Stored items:
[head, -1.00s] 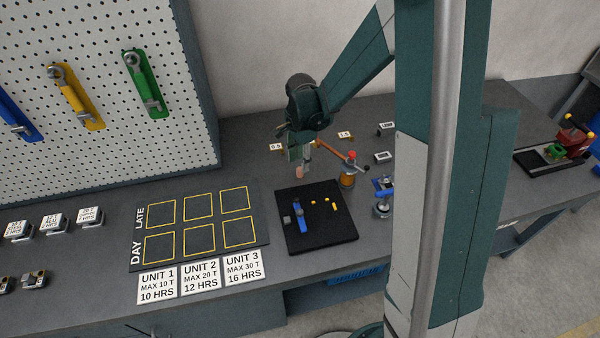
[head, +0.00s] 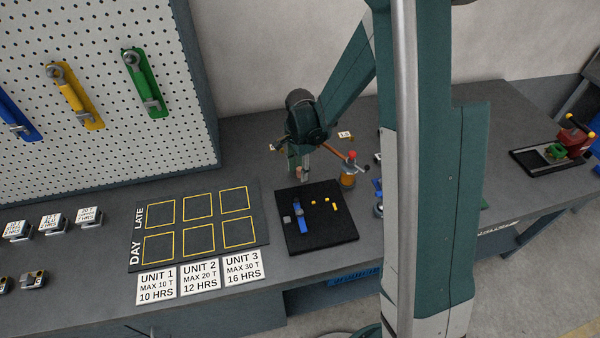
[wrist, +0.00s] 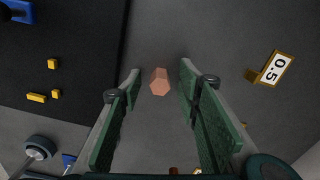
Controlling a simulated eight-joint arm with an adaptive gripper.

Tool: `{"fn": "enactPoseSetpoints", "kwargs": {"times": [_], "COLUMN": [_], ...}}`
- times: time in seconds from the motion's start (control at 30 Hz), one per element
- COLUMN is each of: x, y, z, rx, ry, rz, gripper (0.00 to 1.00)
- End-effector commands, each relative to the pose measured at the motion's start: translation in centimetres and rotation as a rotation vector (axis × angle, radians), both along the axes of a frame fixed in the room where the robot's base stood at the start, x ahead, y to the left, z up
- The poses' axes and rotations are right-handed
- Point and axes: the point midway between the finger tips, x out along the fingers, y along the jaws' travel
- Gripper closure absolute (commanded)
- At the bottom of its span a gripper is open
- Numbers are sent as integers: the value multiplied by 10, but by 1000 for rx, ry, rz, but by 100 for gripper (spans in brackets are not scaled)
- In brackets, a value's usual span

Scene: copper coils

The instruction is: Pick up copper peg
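The copper peg (wrist: 160,82) is a small copper-coloured piece seen end-on in the wrist view, between the tips of my two green fingers and apart from both. My gripper (wrist: 160,74) is open, with a clear gap on each side of the peg. In the head view my gripper (head: 305,160) points down at the back of the bench, behind the black mat. The peg (head: 299,173) shows there just below the fingers, partly covered by them. I cannot tell how far the fingertips are above the bench.
The black mat (head: 335,228) in front holds a blue tool (head: 300,219) and small yellow blocks (wrist: 38,98). A 0.5 label (wrist: 276,69) stands to the right in the wrist view. An orange bottle with a red cap (head: 348,178) and an orange rod (head: 330,150) are close by.

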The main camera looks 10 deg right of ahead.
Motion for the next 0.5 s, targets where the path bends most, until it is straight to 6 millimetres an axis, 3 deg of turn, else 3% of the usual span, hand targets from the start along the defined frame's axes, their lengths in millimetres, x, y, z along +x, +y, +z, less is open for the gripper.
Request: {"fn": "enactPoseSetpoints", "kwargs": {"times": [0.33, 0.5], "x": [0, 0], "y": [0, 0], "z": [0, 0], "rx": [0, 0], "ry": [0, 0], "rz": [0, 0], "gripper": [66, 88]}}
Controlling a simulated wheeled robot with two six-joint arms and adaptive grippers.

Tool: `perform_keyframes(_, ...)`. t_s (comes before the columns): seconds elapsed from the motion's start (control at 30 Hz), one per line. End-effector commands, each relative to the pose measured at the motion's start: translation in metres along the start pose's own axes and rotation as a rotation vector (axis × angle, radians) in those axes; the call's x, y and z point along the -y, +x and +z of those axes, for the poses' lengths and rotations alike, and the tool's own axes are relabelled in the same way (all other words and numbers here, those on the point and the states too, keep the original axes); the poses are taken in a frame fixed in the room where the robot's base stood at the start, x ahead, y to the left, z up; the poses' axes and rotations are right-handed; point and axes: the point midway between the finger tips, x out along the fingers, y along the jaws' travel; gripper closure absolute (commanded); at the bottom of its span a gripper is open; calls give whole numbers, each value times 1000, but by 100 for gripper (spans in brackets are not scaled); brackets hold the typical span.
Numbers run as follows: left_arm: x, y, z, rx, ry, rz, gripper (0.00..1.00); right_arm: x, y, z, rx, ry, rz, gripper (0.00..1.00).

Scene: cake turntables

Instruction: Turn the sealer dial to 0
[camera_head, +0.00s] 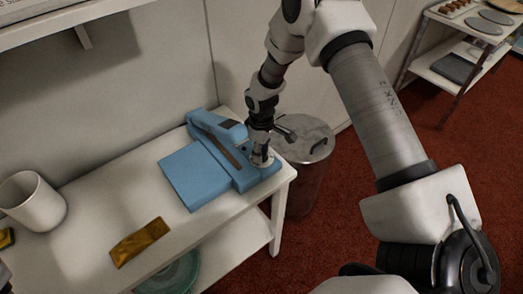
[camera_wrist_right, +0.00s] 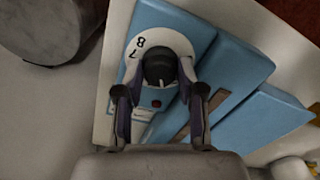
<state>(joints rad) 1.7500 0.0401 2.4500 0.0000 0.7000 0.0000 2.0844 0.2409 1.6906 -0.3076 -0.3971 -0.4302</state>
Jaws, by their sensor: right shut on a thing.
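The blue sealer (camera_head: 196,178) stands at the right end of the white table. My right gripper (camera_head: 262,158) points down at the sealer's right end and hides the dial in the head view. In the right wrist view, the black sealer dial (camera_wrist_right: 158,68) sits on a white ring (camera_wrist_right: 178,42) on the blue sealer (camera_wrist_right: 240,75). The numbers 8 and 7 show on the ring's left side; other marks are hidden. My right gripper (camera_wrist_right: 160,76) is shut on the dial, one finger on each side.
A white mug (camera_head: 34,205) and a golden bar (camera_head: 140,242) are on the white table (camera_head: 90,215). A metal bin (camera_head: 305,145) stands close to the table's right end. A rack (camera_head: 455,55) with trays stands at the far right. The red floor between is clear.

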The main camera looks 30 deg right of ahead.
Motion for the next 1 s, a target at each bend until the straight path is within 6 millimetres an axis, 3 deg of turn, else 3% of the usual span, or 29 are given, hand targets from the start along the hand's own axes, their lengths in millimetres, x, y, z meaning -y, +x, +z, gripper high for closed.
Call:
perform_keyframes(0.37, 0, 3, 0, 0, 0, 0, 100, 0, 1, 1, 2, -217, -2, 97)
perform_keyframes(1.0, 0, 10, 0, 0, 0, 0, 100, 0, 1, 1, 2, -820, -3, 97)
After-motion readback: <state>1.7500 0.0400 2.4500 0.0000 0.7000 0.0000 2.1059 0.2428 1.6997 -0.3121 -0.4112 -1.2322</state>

PROMPT:
State only how many lines in the material include "adaptive".

SOLUTION FOR THIS EXERCISE:
2